SET PROBLEM:
Using the listing below, give the number of lines where "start" appears, and nothing else.
** Begin **
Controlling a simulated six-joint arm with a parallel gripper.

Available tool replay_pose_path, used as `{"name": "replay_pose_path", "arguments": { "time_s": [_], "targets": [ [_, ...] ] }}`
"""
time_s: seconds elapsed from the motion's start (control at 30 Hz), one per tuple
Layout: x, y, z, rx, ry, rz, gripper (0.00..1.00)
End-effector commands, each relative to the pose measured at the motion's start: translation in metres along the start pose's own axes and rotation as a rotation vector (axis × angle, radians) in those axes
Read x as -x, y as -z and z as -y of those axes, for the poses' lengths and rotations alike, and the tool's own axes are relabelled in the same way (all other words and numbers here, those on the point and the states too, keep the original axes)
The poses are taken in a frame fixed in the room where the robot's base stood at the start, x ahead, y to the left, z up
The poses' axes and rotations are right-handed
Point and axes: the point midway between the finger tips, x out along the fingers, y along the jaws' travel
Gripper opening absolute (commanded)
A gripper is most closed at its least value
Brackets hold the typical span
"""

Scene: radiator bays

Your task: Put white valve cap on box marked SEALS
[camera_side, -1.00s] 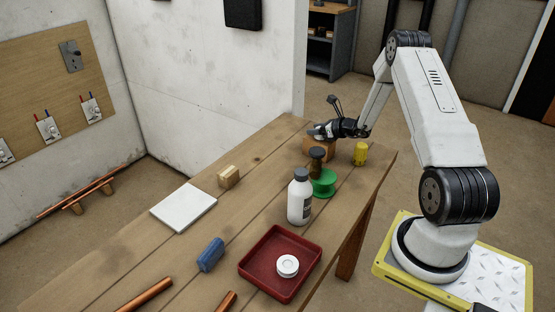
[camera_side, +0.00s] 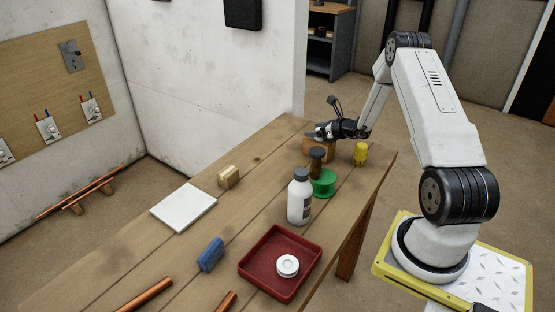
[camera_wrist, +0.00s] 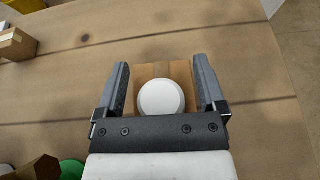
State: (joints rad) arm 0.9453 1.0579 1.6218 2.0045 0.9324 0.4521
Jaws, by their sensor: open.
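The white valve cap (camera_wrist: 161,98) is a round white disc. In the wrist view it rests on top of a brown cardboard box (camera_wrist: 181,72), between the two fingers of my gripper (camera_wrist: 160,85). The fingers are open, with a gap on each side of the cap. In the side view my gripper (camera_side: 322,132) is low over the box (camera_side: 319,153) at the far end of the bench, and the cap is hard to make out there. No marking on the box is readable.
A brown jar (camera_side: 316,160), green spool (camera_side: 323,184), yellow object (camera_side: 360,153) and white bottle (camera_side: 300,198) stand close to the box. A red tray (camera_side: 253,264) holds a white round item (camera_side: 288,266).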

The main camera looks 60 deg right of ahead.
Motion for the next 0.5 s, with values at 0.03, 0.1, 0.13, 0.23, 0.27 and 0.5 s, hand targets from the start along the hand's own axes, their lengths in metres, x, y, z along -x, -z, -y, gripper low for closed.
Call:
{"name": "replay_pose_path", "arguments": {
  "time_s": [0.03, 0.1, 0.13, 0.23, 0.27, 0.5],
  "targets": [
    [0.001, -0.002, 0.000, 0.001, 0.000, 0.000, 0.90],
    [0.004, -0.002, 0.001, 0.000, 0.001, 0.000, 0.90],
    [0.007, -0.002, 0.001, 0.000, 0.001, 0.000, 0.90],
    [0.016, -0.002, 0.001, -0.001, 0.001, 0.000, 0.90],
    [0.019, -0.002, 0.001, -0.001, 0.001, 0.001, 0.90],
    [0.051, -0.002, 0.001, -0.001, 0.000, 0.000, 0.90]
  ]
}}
** End **
RESULT BELOW:
4